In In re Kelly, a former executor and the trustee of a testamentary trust initiated a probate proceeding in a county court at law. No. 11-24-00066-CV, 2024 Tex. App. LEXIS 3735 (Tex. App.—Eastland May 30, 2024, original proc.). An opposing party filed claims against him in the probate proceeding and also filed a suit in district court to remove him as trustee. The former executor filed a motion to abate in the district court, alleging that the county court at law had dominate jurisdiction over the dispute. After the district court denied the motion to abate, the former executor filed a petition for writ of mandamus.

The court of appeals noted that as a general matter, the court in which suit is first filed acquires dominant jurisdiction to the exclusion of other coordinate courts. “As a result, when two suits are inherently interrelated, ‘a plea in abatement in the second action must be granted.'” Id. The court stated that it must determine whether the county court at law’s probate jurisdiction extends to the issues raised by in the district court. The court noted that “Texas probate jurisdiction is, to say the least, somewhat complex.” Probate proceedings must be filed and heard in a court that exercises original probate jurisdiction, which was the county court at law in this particular case.

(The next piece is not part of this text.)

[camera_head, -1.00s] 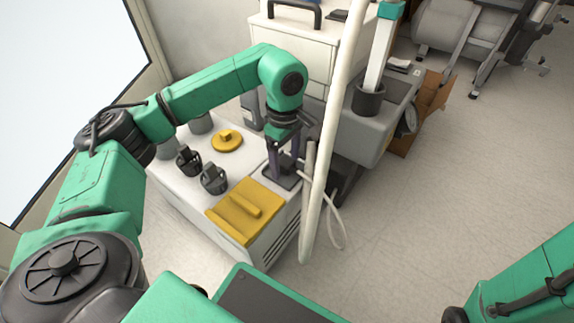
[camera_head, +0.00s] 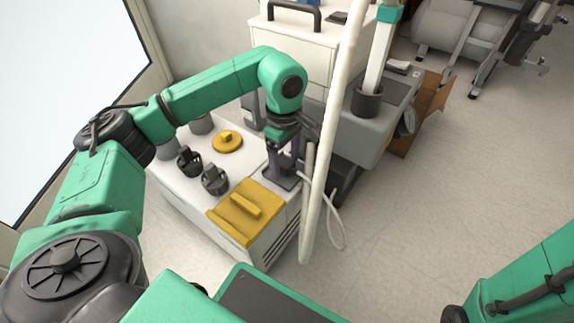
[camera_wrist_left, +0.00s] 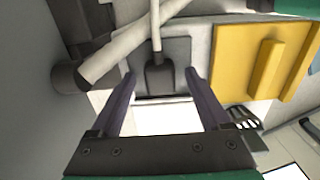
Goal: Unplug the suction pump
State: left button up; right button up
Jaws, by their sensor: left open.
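The white floor unit (camera_head: 170,200) with yellow and dark fittings on top stands at centre left in the head view; I take it as the suction pump. My left gripper (camera_head: 281,176) points down over its right top corner, at a dark grey plate (camera_head: 290,185). In the left wrist view my left gripper (camera_wrist_left: 160,76) is open, with one finger on each side of a dark grey plug (camera_wrist_left: 158,78). A white cable (camera_wrist_left: 155,25) runs from the plug. I see gaps between the plug and both fingers. My right gripper is out of view.
A thick white tube (camera_head: 328,150) stands just right of the left gripper, and a thin cable (camera_head: 337,225) loops to the floor. Dark knobs (camera_head: 214,179) and a yellow lid (camera_head: 247,212) are close by on the unit.

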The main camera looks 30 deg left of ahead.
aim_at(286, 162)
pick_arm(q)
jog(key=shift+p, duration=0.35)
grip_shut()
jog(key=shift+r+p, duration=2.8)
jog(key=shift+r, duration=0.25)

When it exercises its original probate jurisdiction, the county court at law has jurisdiction over “all matters relat[ing] to the probate proceeding[s]” as specified in section 31.002 of the Estates Code. The court stated:

Section 31.002(b), in turn, indicates that the jurisdiction of a probate court extends to “the interpretation and administration of a testamentary trust if the will creating the trust has been admitted to probate in the court.” The parties clash over the meaning of “administration” in Section 31.002(b).…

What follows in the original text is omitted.